WORK INSTRUCTIONS
Repeat the line that contains "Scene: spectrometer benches", the line that contains "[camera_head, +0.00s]", and all lines between them, exactly and with no other lines.

AVAILABLE DATA
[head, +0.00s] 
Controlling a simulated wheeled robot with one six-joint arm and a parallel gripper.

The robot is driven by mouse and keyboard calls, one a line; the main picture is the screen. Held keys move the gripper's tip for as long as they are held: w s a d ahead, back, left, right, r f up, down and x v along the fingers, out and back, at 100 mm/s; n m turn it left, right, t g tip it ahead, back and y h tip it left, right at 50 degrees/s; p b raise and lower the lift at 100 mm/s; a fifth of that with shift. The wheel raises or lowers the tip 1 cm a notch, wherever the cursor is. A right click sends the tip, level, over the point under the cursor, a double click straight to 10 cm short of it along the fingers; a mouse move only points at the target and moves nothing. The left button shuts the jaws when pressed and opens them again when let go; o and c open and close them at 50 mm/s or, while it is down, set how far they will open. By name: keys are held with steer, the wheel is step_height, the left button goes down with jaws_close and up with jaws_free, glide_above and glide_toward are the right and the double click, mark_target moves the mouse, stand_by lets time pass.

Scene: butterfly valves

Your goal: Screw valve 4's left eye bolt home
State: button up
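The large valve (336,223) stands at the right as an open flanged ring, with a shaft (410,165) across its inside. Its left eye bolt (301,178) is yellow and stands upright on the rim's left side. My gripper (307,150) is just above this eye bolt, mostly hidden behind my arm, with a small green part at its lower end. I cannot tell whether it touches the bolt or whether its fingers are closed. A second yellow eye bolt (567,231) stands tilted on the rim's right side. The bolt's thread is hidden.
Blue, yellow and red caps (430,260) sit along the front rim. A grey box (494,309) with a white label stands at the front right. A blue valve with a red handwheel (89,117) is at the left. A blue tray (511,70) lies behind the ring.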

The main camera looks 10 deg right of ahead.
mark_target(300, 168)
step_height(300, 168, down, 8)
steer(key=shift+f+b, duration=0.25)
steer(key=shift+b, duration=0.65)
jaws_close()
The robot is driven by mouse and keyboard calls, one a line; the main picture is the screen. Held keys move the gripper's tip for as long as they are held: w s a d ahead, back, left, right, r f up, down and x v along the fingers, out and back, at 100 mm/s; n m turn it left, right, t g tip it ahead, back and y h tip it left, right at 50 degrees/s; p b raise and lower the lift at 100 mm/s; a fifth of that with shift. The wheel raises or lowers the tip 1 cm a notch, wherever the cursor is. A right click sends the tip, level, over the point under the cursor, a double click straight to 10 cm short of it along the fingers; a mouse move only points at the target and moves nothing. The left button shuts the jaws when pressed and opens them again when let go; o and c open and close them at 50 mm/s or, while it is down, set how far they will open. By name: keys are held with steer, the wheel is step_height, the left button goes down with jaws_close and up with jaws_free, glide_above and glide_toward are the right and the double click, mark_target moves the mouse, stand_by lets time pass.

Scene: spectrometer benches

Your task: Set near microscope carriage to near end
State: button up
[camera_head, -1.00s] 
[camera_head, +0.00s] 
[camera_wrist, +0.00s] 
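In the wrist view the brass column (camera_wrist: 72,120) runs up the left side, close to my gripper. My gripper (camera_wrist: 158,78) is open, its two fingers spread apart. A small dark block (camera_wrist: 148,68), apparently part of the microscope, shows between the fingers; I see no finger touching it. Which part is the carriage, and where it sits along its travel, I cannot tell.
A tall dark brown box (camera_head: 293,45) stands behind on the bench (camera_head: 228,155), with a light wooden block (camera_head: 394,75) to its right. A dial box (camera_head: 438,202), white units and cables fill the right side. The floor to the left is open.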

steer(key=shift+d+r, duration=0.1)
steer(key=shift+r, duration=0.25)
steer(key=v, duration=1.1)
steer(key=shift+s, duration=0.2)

THE REPLY
Scene: spectrometer benches

Your task: Set near microscope carriage to near end
State: button up
[camera_head, -1.00s] 
[camera_head, +0.00s] 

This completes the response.